#### WHAT IS BEING ASKED
Assemble all lines in which the string "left" appears.
# start of RECORDED INFORMATION
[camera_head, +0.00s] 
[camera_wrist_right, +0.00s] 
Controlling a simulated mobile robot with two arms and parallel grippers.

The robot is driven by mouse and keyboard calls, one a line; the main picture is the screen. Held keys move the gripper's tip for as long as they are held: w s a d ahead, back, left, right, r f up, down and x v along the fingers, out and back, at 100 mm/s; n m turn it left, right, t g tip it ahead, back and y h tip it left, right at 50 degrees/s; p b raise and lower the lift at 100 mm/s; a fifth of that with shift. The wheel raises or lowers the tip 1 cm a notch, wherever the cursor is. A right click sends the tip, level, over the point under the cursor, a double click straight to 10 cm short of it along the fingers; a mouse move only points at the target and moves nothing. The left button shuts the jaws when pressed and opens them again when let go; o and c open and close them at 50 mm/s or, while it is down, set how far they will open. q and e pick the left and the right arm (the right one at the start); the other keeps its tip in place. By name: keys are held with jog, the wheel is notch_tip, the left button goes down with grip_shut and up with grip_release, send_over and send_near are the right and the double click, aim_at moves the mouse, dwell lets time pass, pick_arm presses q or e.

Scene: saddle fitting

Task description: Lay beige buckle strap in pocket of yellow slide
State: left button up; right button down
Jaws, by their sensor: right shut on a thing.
# end of RECORDED INFORMATION
#### OUTPUT FOR THIS EXERCISE
The robot is driven by mouse and keyboard calls, one a line; the main picture is the screen. Held keys move the gripper's tip for as long as they are held: w s a d ahead, back, left, right, r f up, down and x v along the fingers, out and back, at 100 mm/s; n m turn it left, right, t g tip it ahead, back and y h tip it left, right at 50 degrees/s; p b raise and lower the lift at 100 mm/s; a fifth of that with shift. The wheel raises or lowers the tip 1 cm a notch, wherever the cursor is. A right click sends the tip, level, over the point under the cursor, a double click straight to 10 cm short of it along the fingers; a mouse move only points at the target and moves nothing. The left button shuts the jaws when pressed and opens them again when let go; o and c open and close them at 50 mm/s or, while it is down, set how far they will open. q and e pick the left and the right arm (the right one at the start); the other keeps its tip in place. By name: keys are held with jog, the wheel is notch_tip, the left button goes down with grip_shut and up with grip_release, send_over and send_near are the right and the double click, aim_at moves the mouse, dwell lets time pass, pick_arm presses q or e.
State: left button up; right button down

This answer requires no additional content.